Dataset records →
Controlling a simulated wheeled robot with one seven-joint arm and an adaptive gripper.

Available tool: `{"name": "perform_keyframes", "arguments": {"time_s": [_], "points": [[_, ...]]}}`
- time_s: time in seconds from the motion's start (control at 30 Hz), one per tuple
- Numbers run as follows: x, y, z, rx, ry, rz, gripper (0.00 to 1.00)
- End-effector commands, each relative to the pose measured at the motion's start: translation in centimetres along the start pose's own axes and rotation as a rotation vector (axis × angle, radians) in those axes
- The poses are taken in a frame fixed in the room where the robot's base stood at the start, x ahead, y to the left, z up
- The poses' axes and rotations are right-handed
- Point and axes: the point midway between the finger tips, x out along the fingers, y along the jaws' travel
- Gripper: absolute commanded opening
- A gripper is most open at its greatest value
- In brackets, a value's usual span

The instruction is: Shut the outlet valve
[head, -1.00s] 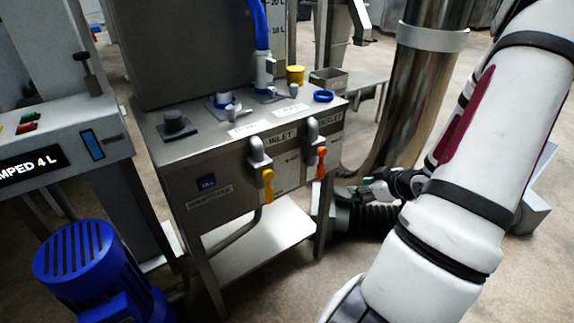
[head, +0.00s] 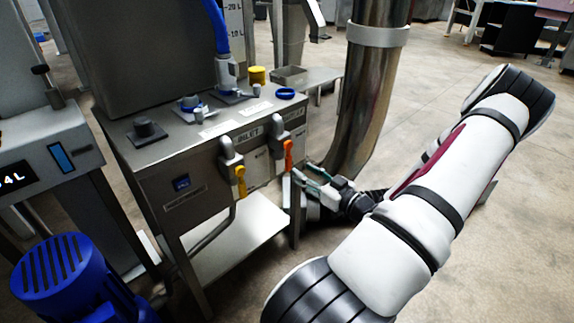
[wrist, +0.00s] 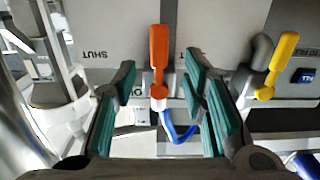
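The outlet valve has an orange lever (head: 288,154) that hangs down on the front panel of the steel cabinet, below the OUTLET label. My gripper (head: 308,180) is just right of and below the lever, with its fingers toward the panel. In the wrist view, which is upside down, the orange lever (wrist: 159,58) lies between the two teal-padded fingers of the gripper (wrist: 159,80). Clear gaps show on both sides, and the gripper is open and empty. A SHUT marking (wrist: 95,54) is on the panel to the left of the lever.
The yellow inlet lever (head: 240,181) hangs left of the orange one; it also shows in the wrist view (wrist: 284,52). A steel pipe (head: 366,105) stands right of the cabinet. A blue motor (head: 68,280) is at lower left. Open floor is at right.

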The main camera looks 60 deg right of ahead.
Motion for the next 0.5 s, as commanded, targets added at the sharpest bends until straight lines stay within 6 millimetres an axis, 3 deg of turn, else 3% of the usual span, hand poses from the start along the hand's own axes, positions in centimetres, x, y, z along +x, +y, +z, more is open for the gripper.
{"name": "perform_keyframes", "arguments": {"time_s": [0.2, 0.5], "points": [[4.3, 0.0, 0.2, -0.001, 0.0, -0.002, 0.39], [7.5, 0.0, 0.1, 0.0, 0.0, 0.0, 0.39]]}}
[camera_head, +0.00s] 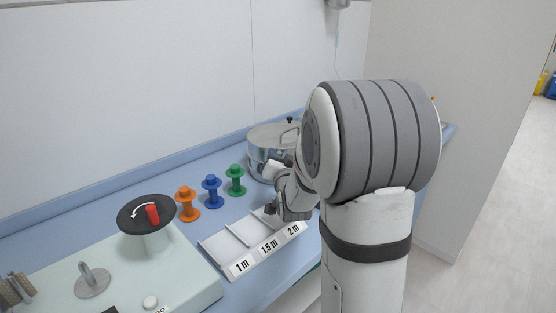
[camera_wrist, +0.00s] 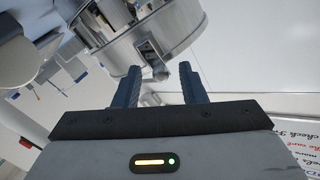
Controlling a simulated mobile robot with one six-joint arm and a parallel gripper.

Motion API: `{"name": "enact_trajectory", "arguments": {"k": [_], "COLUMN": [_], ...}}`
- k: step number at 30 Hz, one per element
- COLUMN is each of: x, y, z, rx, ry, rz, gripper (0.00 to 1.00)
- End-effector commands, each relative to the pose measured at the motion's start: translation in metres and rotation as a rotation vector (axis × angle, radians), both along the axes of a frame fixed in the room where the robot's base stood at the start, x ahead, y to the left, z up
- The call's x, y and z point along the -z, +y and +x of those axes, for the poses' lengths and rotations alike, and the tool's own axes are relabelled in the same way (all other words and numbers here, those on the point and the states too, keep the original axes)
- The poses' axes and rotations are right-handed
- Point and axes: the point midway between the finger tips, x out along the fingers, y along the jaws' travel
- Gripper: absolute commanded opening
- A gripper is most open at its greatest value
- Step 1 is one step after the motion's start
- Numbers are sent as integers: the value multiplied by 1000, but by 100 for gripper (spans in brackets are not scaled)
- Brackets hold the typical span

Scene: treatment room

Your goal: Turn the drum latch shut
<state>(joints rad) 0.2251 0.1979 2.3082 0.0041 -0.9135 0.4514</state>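The drum (camera_head: 262,149) is a shiny metal, round, lidded vessel near the back of the blue counter, partly hidden by my arm. In the wrist view the drum (camera_wrist: 172,32) appears tilted, with its curved wall just beyond my fingertips. My gripper (camera_wrist: 158,71) is open, its two dark fingers apart. A small metal fitting, seemingly the latch (camera_wrist: 159,73), shows on the drum's near side, between the fingertips in the picture. I cannot tell whether either finger touches it, nor its exact turn. In the head view my arm hides most of the gripper.
Orange (camera_head: 187,204), blue (camera_head: 212,191) and green (camera_head: 235,180) spools stand left of the drum. A white tray (camera_head: 238,262) marked 1 m, 1.5 m and 2 m lies in front. A pale device with a black dial (camera_head: 133,222) and red pointer occupies the left.

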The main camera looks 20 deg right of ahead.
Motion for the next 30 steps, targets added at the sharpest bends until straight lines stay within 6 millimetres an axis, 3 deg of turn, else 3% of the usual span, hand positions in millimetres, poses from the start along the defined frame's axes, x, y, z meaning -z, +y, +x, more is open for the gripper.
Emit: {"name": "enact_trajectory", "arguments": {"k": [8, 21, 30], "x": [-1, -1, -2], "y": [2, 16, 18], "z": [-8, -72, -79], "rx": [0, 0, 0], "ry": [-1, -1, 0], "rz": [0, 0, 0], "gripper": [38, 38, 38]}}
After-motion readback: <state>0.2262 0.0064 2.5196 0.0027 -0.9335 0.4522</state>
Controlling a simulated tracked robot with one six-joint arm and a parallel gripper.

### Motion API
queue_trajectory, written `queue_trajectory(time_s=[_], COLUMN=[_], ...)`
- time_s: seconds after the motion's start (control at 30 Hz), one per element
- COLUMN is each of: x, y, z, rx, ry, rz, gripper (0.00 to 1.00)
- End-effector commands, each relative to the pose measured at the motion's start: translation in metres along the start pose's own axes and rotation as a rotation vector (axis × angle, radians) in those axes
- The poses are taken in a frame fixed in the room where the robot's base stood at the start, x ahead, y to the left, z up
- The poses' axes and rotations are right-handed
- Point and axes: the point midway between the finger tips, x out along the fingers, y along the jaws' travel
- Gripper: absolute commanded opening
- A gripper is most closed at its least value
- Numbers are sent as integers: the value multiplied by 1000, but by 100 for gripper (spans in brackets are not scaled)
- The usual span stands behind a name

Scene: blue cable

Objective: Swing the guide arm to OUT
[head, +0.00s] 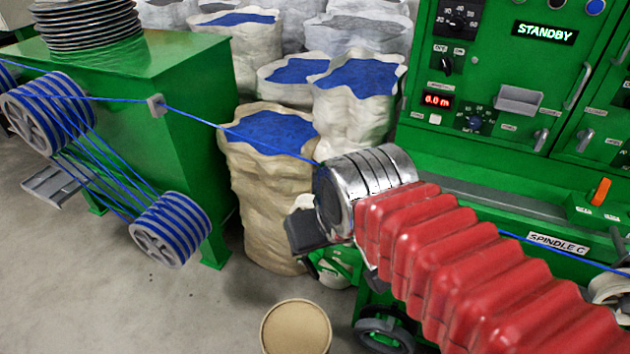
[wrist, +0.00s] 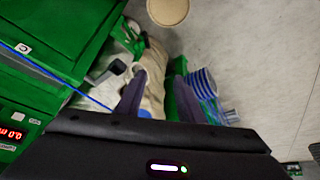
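A dark grey lever-like part (wrist: 105,72), with a pale piece beside it, shows by the green machine in the wrist view; it may be the guide arm, but I cannot tell for sure. A green bracket (head: 335,265) is low at the machine's left side, partly hidden by my arm. No OUT marking is legible. My gripper (wrist: 158,75) has two grey fingers standing apart with nothing seen between them but a sack and floor beyond. In the head view my gripper (head: 305,225) is a dark block beside the shiny wrist, its fingertips unclear.
The blue cable (head: 240,132) runs from the striped reels (head: 170,228) past my wrist to the Spindle C machine (head: 555,245). Its display (head: 545,32) reads STANDBY. Beige sacks (head: 265,190) stand behind my gripper. A round tub (head: 297,328) stands in front. Floor at left front is clear.

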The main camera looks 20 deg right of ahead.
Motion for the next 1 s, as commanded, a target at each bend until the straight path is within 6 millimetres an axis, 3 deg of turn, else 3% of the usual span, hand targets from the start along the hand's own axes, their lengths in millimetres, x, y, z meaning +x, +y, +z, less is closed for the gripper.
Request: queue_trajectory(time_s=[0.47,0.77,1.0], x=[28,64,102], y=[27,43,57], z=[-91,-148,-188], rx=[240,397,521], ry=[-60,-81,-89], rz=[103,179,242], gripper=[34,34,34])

What is being asked → Without the pictures, repeat all the records word for word.

The reply →
Controlling a simulated wheeled robot with one seven-joint arm and an adaptive gripper.

Available tool: `{"name": "perform_keyframes", "arguments": {"time_s": [_], "points": [[_, ...]]}}`
- time_s: time in seconds from the motion's start (control at 30 Hz), one per tuple
- Numbers run as follows: x, y, z, rx, ry, rz, gripper (0.00 to 1.00)
- End-effector commands, each relative to the pose measured at the motion's start: translation in centimetres along the start pose's own axes and rotation as a rotation vector (axis × angle, radians) in those axes
- The poses are taken in a frame fixed in the room where the robot's base stood at the start, x ahead, y to the left, z up
- The poses' axes and rotations are right-handed
- Point and axes: the point midway between the finger tips, x out along the fingers, y along the jaws' travel
- Gripper: absolute commanded opening
- A gripper is most open at its greatest value
- In brackets, a value's usual span

The instruction is: Shut the outlet valve
[head, -1.00s] 
[head, +0.00s] 
[wrist, +0.00s] 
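The outlet valve has an orange lever (head: 288,154) that hangs down on the front panel of the steel cabinet, below the OUTLET label. My gripper (head: 308,180) is just right of and below the lever, with its fingers toward the panel. In the wrist view, which is upside down, the orange lever (wrist: 159,58) lies between the two teal-padded fingers of the gripper (wrist: 159,80). Clear gaps show on both sides, and the gripper is open and empty. A SHUT marking (wrist: 95,54) is on the panel to the left of the lever.
The yellow inlet lever (head: 240,181) hangs left of the orange one; it also shows in the wrist view (wrist: 284,52). A steel pipe (head: 366,105) stands right of the cabinet. A blue motor (head: 68,280) is at lower left. Open floor is at right.

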The main camera looks 60 deg right of ahead.
Motion for the next 0.5 s, as commanded, targets added at the sharpest bends until straight lines stay within 6 millimetres an axis, 3 deg of turn, else 3% of the usual span, hand poses from the start along the hand's own axes, positions in centimetres, x, y, z along +x, +y, +z, more is open for the gripper.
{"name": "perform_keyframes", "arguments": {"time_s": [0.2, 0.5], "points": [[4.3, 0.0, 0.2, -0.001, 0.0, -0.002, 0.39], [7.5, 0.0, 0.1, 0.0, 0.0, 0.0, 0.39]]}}
[camera_head, +0.00s] 
[camera_wrist, +0.00s] 
Controlling a simulated mobile robot with one six-joint arm and a parallel gripper.

Motion API: `{"name": "enact_trajectory", "arguments": {"k": [_], "COLUMN": [_], ...}}`
- k: step number at 30 Hz, one per element
- COLUMN is each of: x, y, z, rx, ry, rz, gripper (0.00 to 1.00)
- End-effector commands, each relative to the pose measured at the motion's start: translation in metres and rotation as a rotation vector (axis × angle, radians), both along the axes of a frame fixed in the room where the robot's base stood at the start, x ahead, y to the left, z up
- The call's x, y and z point along the -z, +y and +x of those axes, for the poses' lengths and rotations alike, and the tool's own axes are relabelled in the same way (all other words and numbers here, those on the point and the states too, keep the original axes)
- The poses' axes and rotations are right-handed
- Point and axes: the point midway between the finger tips, x out along the fingers, y along the jaws' travel
- Gripper: absolute commanded opening
- A gripper is most open at its greatest value
- Step 1 is one step after the motion's start
- Numbers are sent as integers: the value multiplied by 1000, but by 100 for gripper (spans in brackets are not scaled)
- Brackets hold the typical span

Scene: treatment room

Your goal: Turn the drum latch shut
<state>(joints rad) 0.2251 0.1979 2.3082 0.0041 -0.9135 0.4514</state>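The drum (camera_head: 262,149) is a shiny metal, round, lidded vessel near the back of the blue counter, partly hidden by my arm. In the wrist view the drum (camera_wrist: 172,32) appears tilted, with its curved wall just beyond my fingertips. My gripper (camera_wrist: 158,71) is open, its two dark fingers apart. A small metal fitting, seemingly the latch (camera_wrist: 159,73), shows on the drum's near side, between the fingertips in the picture. I cannot tell whether either finger touches it, nor its exact turn. In the head view my arm hides most of the gripper.
Orange (camera_head: 187,204), blue (camera_head: 212,191) and green (camera_head: 235,180) spools stand left of the drum. A white tray (camera_head: 238,262) marked 1 m, 1.5 m and 2 m lies in front. A pale device with a black dial (camera_head: 133,222) and red pointer occupies the left.

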The main camera looks 20 deg right of ahead.
Motion for the next 30 steps, targets added at the sharpest bends until straight lines stay within 6 millimetres an axis, 3 deg of turn, else 3% of the usual span, hand positions in millimetres, poses from the start along the defined frame's axes, x, y, z meaning -z, +y, +x, more is open for the gripper.
Emit: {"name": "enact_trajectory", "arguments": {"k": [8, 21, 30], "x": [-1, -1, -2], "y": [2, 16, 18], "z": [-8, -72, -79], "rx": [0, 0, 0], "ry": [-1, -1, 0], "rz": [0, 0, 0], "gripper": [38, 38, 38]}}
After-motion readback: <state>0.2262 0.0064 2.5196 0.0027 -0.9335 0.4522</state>
Controlling a simulated tracked robot with one six-joint arm and a parallel gripper.

### Motion API
queue_trajectory, written `queue_trajectory(time_s=[_], COLUMN=[_], ...)`
- time_s: seconds after the motion's start (control at 30 Hz), one per element
- COLUMN is each of: x, y, z, rx, ry, rz, gripper (0.00 to 1.00)
- End-effector commands, each relative to the pose measured at the motion's start: translation in metres along the start pose's own axes and rotation as a rotation vector (axis × angle, radians) in those axes
- The poses are taken in a frame fixed in the room where the robot's base stood at the start, x ahead, y to the left, z up
- The poses' axes and rotations are right-handed
- Point and axes: the point midway between the finger tips, x out along the fingers, y along the jaws' travel
- Gripper: absolute commanded opening
- A gripper is most closed at its least value
- Numbers are sent as integers: the value multiplied by 1000, but by 100 for gripper (spans in brackets are not scaled)
- The usual span stands behind a name

Scene: blue cable

Objective: Swing the guide arm to OUT
[head, +0.00s] 
[wrist, +0.00s] 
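A dark grey lever-like part (wrist: 105,72), with a pale piece beside it, shows by the green machine in the wrist view; it may be the guide arm, but I cannot tell for sure. A green bracket (head: 335,265) is low at the machine's left side, partly hidden by my arm. No OUT marking is legible. My gripper (wrist: 158,75) has two grey fingers standing apart with nothing seen between them but a sack and floor beyond. In the head view my gripper (head: 305,225) is a dark block beside the shiny wrist, its fingertips unclear.
The blue cable (head: 240,132) runs from the striped reels (head: 170,228) past my wrist to the Spindle C machine (head: 555,245). Its display (head: 545,32) reads STANDBY. Beige sacks (head: 265,190) stand behind my gripper. A round tub (head: 297,328) stands in front. Floor at left front is clear.

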The main camera looks 20 deg right of ahead.
Motion for the next 1 s, as commanded, a target at each bend until the straight path is within 6 millimetres an axis, 3 deg of turn, else 3% of the usual span, hand targets from the start along the hand's own axes, their lengths in millimetres, x, y, z meaning +x, +y, +z, less is closed for the gripper.
Request: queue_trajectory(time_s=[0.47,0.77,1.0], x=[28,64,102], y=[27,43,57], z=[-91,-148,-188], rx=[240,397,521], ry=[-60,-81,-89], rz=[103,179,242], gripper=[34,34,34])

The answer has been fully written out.